Sermon Advent 4 2013

Sermon:
Text: Matthew 1:18-25

Grace and Peace to you from God our Father and our Lord Jesus Christ who is coming and has come to us.

I love names. I’m not usually the best at remembering them, so what really interests me is what’s behind the name. Where did it come from? What does it mean? My name is not a family name, but it is of Norwegian origins like my dad’s side of the family. It means one ruler, eternal ruler, or ever powerful. I think it fits me. My sister is Marie, after a great grandmother on my mom’s side, Maria. My dad is Kent after his uncle Kenneth, and my mom Linda was the most popular girls name when my mom was born, I don’t think it had a specific family background.

I read a story this week about unusual baby names from this year, and one of them was cheese. Yes, multiple babies were named cheese this year, not a specific kind of cheese, but just cheese. I really don’t know what those people were thinking. 

Because the task of choosing a name for a baby is a rather important one. It’s not only what you are called by others, but many people think that your name defines to some extent who you are. I don’t really think about that myself, but if I did, I wonder if I would act differently.

All of this thought comes from out of our gospel text for today. We follow Joseph in the Matthew version of the annunciation. He goes through a number of huge descions in this text. He is engaged to marry Mary, and essentially in that culture they would be already thought of as married, they just haven’t moved in together or consummated the relationship. It’s a contract situation vs. our thoughts of love being involved in marriage. And as he is traveling to Bethlehem with his soon to be official wife, he finds something out about her. She’s pregnant. And he’s not the father.
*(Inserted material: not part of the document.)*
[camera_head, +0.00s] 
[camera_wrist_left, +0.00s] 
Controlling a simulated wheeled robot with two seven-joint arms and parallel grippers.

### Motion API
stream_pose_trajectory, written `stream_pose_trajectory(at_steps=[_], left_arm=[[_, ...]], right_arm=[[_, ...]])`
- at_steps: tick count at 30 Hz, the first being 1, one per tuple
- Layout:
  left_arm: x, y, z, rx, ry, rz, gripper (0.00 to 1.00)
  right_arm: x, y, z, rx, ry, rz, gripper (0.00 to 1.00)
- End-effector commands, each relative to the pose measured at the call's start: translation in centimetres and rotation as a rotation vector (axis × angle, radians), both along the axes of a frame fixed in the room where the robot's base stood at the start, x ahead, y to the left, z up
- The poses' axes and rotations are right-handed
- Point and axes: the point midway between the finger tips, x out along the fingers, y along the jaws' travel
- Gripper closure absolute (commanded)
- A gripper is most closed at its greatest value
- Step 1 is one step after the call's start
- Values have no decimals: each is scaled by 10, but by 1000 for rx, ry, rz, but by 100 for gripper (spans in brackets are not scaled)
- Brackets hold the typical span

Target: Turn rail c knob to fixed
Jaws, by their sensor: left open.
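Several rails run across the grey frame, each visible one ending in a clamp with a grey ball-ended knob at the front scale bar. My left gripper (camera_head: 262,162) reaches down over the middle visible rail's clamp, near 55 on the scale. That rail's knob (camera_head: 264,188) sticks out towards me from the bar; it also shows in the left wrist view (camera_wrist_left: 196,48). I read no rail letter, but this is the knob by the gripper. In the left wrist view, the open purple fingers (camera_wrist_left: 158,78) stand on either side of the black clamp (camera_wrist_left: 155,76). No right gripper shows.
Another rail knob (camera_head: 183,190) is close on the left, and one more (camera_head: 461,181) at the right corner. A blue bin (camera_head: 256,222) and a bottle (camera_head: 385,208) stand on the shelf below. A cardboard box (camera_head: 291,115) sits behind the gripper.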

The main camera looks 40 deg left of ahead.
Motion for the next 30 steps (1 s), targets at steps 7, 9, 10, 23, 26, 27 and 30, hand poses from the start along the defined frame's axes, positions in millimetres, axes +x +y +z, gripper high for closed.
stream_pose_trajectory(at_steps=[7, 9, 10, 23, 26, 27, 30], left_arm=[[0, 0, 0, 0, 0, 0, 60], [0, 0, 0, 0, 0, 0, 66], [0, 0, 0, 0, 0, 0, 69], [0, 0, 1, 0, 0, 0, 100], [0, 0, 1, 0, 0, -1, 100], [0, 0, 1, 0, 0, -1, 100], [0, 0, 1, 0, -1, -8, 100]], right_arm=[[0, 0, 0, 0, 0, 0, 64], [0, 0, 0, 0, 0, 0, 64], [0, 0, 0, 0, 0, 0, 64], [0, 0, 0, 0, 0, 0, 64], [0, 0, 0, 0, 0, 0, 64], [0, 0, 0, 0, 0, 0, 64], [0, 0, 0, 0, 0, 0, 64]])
According to the law, which our text tells us he follows very well, it says, he is a righteous man, Joseph could have broken the engagement and thrown Mary out. He had every right at that time to send her away. That is one hard decision to make. He decides he’s going to, but quietly so she’s not kicked out of society as well.

But then, as he is sleeping, an angel appears to him. And solves a bunch of problems for him. Tells him, don’t worry about Mary being pregnant, God is at work here, and you don’t even have to decide what to call him. And the angel gives him two names, Jesus and Emmanuel. Joseph wakes up, and does as the angel commands, keeps Mary as his wife, and names the child Jesus.

Those two names the angel gives really have meaning though. It’s not just the most popular name of the time, or the name great uncle Frank had. Jesus is the Greek form of Joshua, which means the one who saves. And Emmanuel, as we know from the name of our church, means God with us.

Different than other names, where you hope to live into,  Jesus does exactly as his names say. As the Son of God, he is Emmanuel, God with us. And as Joshua or Jesus he saves the people from their sins.

I really like that these things are brought forward in this text, especially two days before Christmas Eve. We concentrate so much on Christmas that Christ’s actions on the cross seem to get set aside for a bit. But, today we remember who Christ is, and why he comes to us.

The baby who will be born for us in two days is the same man who goes to the cross for us in 4 months. In two days God comes to us, and is with us, and in 4 months, he saves us through his death.

And it’s so much more than that. These names here are more powerful than we imagine. Jesus – Joshua is not he who has saved, but he who saves, he who is saving now. As we look forward to Christ’s birth, life and death, it’s not something that happened well before us, not something way in the past. But, it’s still God completely active in the world, actively forgiving our sins, actively keeping us safe from the forces that seek to tempt us and devour us. And I find great comfort in that, because if it was all based on something that happened so long ago, I would find that hard. But to know that God continues to watch out for us, even as we wait and watch for God to come to us, that is so very freeing.

And as we walk through the last two days of advent, waiting for our lord to be born, we remember his name Emmanuel, not just God with us, but really God is with us. It’s not that God came to us 2000 years ago, but that God continues to be with us in every moment of our day. And it’s not just Christ as baby, it’s not just Christ as teacher, but Christ as one who gives himself for us. 

We’ve spent this advent season looking at how we move way to fast in advent, how we miss God at work in the world, we forget to look out the window into God’s tremendous world. We looked at how God is coming to us in every situation of our lives, especially to us when we feel the weight of the world upon us in a season that is supposed to be full of light and life. And we looked at how in Christ coming God is righting the world. We have broken it, but in Christ God comes to redeem us and make us highly favored.

Today as we walk the last few days of advent we finally prepare ourselves knowing that in our preparation for Christ coming, he is already here. He has already saved us, he continues to save us, and will always save us. He walked with us, walks with us, and will always walk with us.

Advent is this season where we work to prepare ourselves for Christ’s coming, and realize that it is Christ who prepares us.

And so with two days left, I say, Happy Advent, May Christ prepare you for his coming. May you know that the one who is and has come, does and will save you, may you know God is with us, here, then and always.